■ **INFORMATION SUPPLIED**:
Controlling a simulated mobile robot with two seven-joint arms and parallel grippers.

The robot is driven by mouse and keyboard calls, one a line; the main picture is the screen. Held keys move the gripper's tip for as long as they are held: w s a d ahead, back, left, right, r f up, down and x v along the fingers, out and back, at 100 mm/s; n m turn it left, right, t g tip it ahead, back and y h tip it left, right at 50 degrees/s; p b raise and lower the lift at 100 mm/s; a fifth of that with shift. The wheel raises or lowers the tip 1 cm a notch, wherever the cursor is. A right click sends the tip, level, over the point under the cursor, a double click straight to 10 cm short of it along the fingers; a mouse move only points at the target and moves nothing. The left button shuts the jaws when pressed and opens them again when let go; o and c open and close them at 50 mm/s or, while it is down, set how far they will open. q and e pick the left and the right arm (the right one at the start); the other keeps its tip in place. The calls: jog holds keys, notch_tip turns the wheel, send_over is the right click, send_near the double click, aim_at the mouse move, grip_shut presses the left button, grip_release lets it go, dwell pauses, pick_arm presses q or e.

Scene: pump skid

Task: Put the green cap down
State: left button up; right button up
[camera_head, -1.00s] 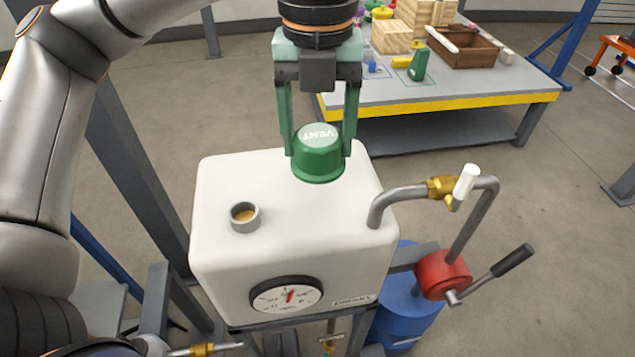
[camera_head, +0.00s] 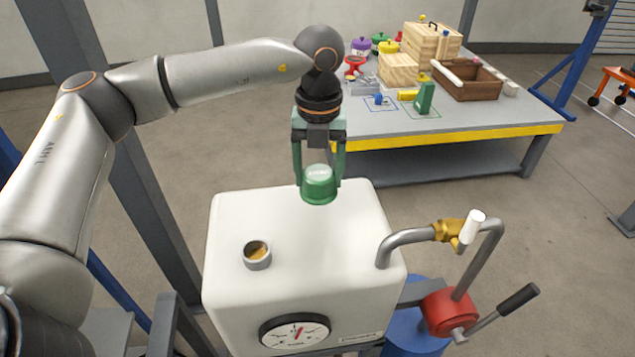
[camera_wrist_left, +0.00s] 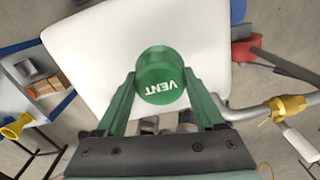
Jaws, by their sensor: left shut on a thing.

■ **WHAT YOU HAVE TO DO**:
The lines to repeat run from the line containing "[camera_wrist_left, +0.00s]" through the last line of the material above; give them exactly, without the pictures.

■ **SOLUTION TO THIS EXERCISE**:
[camera_wrist_left, +0.00s] 
Jaws, by their sensor: left shut on a thing.

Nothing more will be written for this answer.